It's Important to Know Your FTP
I had an email discussion today with an athlete who uses power, but told me they weren't sure of their FTP. Though it is great this athlete made the leap to use power and the data to help their training, but without a baseline point to use from which to judge the numbers, they really don't mean much.
The athlete stated to me they guessed their power was somewhere around 250-275 watts. This sounds fine, but the problem is this 25 watt range represents a difference of about 10%! That is huge when talking about FTP! An athlete who can even raise their FTP 10% in one season has either stated from a point of low fitness, or done a phenomenal job of training.
Every session being off by as much as 10% in the estimate of IF and TSS changes the entire load on the athlete, and what trends can be learned, strategies for pacing can be made, and more.
It is important to know you FTP, so don't waste time with it.

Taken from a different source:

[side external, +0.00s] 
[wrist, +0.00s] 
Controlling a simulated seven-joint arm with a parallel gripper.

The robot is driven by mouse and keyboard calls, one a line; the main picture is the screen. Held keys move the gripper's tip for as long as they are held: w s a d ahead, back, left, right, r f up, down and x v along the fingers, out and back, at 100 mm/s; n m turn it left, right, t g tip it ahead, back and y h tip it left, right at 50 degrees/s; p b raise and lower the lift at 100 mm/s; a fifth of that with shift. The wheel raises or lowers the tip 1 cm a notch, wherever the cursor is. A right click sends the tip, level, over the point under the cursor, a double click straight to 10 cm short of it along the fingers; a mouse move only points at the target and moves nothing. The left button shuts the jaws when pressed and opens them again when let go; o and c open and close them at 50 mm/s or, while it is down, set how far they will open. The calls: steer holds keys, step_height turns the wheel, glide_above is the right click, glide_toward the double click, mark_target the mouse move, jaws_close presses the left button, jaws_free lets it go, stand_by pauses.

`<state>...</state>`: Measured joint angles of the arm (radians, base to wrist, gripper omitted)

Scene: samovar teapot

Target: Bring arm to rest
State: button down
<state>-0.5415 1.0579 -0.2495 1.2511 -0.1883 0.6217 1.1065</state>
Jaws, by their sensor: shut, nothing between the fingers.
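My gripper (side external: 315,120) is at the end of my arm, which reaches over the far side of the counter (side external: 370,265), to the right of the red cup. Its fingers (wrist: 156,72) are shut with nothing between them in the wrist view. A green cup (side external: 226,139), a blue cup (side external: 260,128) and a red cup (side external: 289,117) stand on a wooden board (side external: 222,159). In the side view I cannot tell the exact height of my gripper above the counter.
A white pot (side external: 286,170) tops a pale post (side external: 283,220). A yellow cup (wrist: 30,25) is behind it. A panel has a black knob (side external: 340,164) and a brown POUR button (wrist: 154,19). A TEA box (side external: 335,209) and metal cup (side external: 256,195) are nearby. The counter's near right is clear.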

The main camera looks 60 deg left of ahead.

Here's a simple test:
Warm-up easy for 10 mins, then do 5 mins of 15 secs fast, 45 seconds easy, then 5 mins build each minute individually, easy to fast, and the fast gets faster each minute. Then take a 2 min easy spin, and start a 20 minute time-trial, of the best power you can average for the whole 20 mins. Take 95% of the average power, and that is your estimated FTP. Cool down an easy 10-15 mins of spinning.
Do this, and the numbers you use will actually begin to make sense. Without knowing your FTP, they don't mean much.